"Cold calling is all about booking a meeting."

This advice has been all over LinkedIn this week.

It is usually written by Sales Directors of well-known global brands who probably don't know what a cold call looks like. Well a good one anyway.

Let's be honest. It is terrible advice.

Your cold call should be all about your prospect. It should be about their problems. It should be about their world.

It should not be about you.

The Self-Serving Trap

Focusing purely on the outcome or on getting a meeting is self-serving.

Prospects do not want to deal with a self-serving salesperson. They can smell the commission breath a mile away.

When you call with the sole intention of booking a slot on a calendar you treat the human on the other end like a number. You rush the conversation. You skip the listening part.

They want their problems fixed. They want a different perspective. They want to be challenged. They want to be helped.

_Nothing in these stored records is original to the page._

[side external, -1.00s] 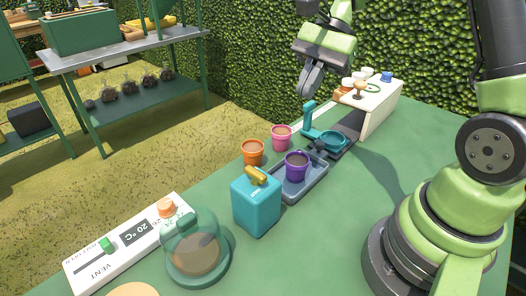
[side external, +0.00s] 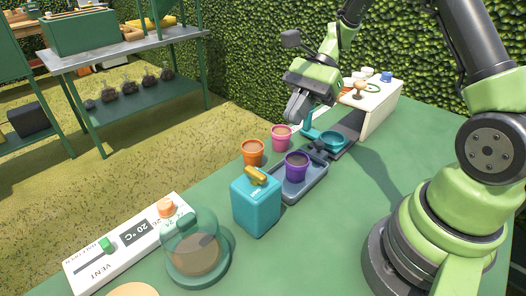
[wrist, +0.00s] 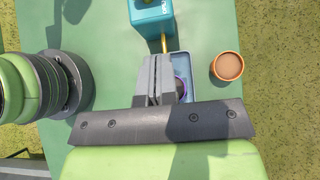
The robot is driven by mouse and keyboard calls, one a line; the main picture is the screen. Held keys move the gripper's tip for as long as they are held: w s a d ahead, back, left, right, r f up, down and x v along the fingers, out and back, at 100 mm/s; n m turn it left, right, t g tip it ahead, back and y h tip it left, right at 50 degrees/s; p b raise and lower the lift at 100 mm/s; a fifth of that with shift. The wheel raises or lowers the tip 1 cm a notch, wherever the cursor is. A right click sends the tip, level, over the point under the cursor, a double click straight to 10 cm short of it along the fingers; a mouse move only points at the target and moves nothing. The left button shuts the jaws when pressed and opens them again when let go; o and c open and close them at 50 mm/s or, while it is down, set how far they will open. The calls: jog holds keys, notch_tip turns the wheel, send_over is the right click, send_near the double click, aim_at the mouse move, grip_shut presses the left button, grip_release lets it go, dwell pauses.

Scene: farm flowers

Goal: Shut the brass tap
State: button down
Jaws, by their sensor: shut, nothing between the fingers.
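A teal box-shaped tank (side external: 256,205) stands on the green table with the brass tap (side external: 257,175) at its top. In the wrist view the tap (wrist: 164,44) is a short brass bar at the edge of the teal tank (wrist: 152,14). My gripper (side external: 294,116) is shut and empty, above the table and behind the tank, near the teal lever press. In the wrist view its fingertips (wrist: 157,60) overlap the picture just below the tap; they appear apart from it. The tap's underside is hidden.
A purple pot (side external: 297,166) sits in a grey-blue tray (side external: 290,190) beside the tank. Orange (side external: 252,153) and pink (side external: 281,137) pots stand behind. A teal lever press (side external: 334,141) is near my gripper. A glass dome (side external: 190,240) and white vent panel (side external: 92,262) lie at front left.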

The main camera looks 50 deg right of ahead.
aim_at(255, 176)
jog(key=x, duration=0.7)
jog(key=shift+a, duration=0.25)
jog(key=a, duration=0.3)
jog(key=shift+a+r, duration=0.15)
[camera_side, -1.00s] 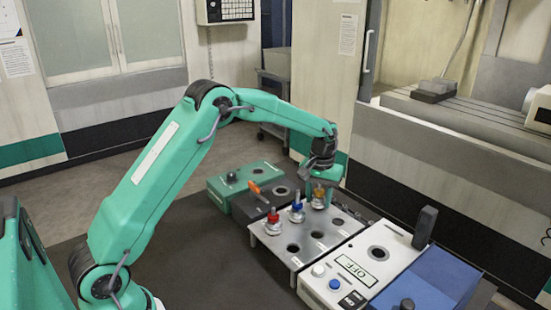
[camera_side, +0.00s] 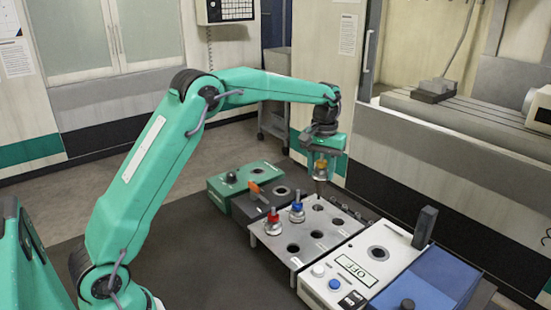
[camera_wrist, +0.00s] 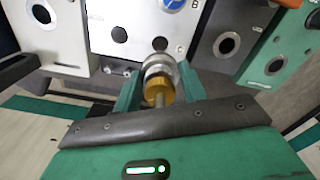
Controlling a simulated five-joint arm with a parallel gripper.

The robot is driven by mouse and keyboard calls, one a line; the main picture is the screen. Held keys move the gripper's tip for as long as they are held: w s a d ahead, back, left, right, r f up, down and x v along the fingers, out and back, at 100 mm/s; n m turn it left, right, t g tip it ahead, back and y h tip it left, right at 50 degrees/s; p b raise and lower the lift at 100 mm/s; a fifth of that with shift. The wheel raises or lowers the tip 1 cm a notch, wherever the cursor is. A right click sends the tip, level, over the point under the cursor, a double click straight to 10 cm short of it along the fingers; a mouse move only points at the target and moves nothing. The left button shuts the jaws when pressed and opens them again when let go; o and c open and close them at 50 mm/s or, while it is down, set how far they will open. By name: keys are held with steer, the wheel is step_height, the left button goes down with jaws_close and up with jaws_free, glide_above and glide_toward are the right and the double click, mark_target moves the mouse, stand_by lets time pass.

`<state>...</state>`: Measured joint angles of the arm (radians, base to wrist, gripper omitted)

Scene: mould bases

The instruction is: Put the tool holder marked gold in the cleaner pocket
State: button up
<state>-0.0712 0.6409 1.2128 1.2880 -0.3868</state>
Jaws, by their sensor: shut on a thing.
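The gold-marked tool holder (camera_side: 321,164) is gripped by my gripper (camera_side: 321,158) in the side view, upright, its metal taper above the back of the grey rack plate (camera_side: 272,245). The wrist view shows its gold band (camera_wrist: 159,91) between the two green fingers of my gripper (camera_wrist: 159,84). A red-marked holder (camera_side: 273,222) and a blue-marked holder (camera_side: 297,211) stand in the rack. No label that I can read names the cleaner. A white unit (camera_side: 325,285) with an OFF sign and one round opening (camera_side: 377,253) stands right of the rack.
Left of the rack stand a dark box (camera_side: 240,210) with an orange lever (camera_side: 256,189) and a green box (camera_side: 215,190) with a black knob, each with a round opening. A dark upright post (camera_side: 425,227) rises near the white unit. A blue box (camera_side: 430,285) lies beyond.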

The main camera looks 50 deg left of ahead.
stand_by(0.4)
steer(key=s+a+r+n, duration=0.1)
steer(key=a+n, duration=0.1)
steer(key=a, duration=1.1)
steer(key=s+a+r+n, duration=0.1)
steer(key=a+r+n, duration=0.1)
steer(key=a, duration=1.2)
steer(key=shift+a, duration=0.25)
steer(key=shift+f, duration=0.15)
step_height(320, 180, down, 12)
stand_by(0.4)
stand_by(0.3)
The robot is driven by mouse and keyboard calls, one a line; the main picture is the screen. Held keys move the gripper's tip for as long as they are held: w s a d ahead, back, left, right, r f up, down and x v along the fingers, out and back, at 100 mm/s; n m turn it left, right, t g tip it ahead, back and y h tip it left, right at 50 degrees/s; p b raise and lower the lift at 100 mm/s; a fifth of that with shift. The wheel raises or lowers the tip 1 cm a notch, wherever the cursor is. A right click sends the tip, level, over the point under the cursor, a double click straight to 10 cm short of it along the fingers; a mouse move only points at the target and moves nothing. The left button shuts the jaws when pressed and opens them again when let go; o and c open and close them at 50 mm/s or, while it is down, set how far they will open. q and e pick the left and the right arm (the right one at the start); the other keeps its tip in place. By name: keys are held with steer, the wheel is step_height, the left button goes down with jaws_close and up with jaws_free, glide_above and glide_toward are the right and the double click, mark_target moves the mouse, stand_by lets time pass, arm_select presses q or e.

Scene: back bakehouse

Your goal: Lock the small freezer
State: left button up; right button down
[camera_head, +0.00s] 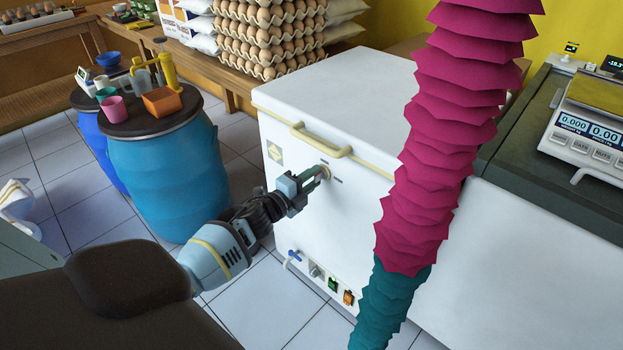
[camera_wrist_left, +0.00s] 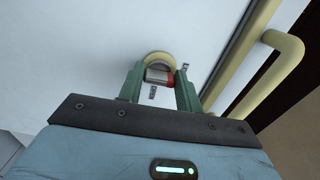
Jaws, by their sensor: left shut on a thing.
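The small freezer (camera_head: 345,85) is a white chest with its lid down and a cream handle (camera_head: 322,142) at the lid's front edge. A round cream lock (camera_head: 326,170) sits on the front face below the handle; it also shows in the wrist view (camera_wrist_left: 157,57). My left gripper (camera_head: 321,174) reaches the lock from the front. Its green fingers are shut on a small red and silver piece (camera_wrist_left: 158,76), apparently the key, right at the lock. The fingers hide part of it. Whether it is fully inserted or turned, I cannot tell. My right gripper is out of view.
A pleated magenta and teal column (camera_head: 440,130) covers the freezer's right part. Blue barrels (camera_head: 170,185) with cups stand at the left. Egg trays (camera_head: 262,35) are behind. A scale (camera_head: 590,125) sits on the right counter. Tiled floor between barrels and freezer is clear.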

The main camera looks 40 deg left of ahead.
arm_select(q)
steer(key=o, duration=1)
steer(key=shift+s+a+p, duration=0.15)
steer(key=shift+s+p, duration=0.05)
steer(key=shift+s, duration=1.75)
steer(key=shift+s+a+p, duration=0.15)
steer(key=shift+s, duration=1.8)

They do not want someone calling them up begging for a virtual coffee saying "I'd love to show what we do."

We discuss why this approach kills your credibility in Stop Begging for Meetings. If you have to beg for their time you have already lost the sale.

Get Invited In

Stop focusing on booking meetings.

Start focusing on what is required to get a prospect to invite you in.

This is a mindset shift we drill into teams during our SDR Sales Training.

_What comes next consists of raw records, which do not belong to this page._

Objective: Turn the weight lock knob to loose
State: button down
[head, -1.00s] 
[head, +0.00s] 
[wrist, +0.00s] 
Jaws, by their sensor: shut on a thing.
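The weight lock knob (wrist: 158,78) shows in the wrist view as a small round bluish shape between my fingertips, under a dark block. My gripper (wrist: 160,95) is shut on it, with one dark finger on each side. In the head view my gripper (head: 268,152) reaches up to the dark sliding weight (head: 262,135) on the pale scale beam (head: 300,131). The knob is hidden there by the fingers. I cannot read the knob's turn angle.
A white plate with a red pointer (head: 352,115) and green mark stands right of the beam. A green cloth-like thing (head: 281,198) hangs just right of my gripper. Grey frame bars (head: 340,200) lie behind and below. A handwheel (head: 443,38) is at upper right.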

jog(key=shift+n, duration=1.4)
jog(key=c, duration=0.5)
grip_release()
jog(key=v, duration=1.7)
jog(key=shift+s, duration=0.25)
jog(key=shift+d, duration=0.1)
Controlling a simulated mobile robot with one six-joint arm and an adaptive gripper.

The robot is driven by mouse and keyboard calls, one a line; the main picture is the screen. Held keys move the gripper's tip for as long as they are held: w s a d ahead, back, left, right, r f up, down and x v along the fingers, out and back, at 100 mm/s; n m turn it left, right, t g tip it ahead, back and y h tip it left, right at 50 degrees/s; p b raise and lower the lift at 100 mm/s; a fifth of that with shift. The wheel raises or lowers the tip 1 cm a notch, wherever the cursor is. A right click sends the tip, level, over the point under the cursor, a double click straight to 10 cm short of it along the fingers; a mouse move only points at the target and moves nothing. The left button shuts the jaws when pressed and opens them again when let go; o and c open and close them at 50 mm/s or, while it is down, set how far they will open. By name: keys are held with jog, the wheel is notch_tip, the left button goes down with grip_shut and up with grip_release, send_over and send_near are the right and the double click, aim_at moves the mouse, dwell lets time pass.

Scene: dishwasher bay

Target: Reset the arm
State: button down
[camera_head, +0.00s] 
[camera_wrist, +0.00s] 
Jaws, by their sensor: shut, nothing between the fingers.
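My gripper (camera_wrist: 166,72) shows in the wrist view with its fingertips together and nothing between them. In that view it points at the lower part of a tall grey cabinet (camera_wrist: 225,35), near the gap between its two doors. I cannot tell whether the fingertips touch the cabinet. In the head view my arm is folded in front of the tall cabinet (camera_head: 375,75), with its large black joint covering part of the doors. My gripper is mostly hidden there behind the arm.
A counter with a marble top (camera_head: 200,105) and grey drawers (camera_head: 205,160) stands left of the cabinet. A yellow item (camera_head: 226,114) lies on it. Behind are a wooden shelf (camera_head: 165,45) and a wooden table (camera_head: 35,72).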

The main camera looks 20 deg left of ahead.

If you uncover enough pain and offer enough value the prospect will want to meet with you. They will ask you what the next steps are.

That is the difference between pushing a rope and pulling it.

Quality Over Dashboards

When you focus on just booking the meeting you end up with low-quality slots.

You get "ghosted." You get "no shows." You get people who have no budget and no intent to buy.

Start booking meetings that actually convert not ones that look great on a dashboard to your sales director.

As we covered in Stop Chasing Vanity Metrics, a full calendar is useless if it doesn't result in revenue.

If you want to stop wasting time on bad meetings stop trying to force them.

Focus on the problem. The meeting will follow.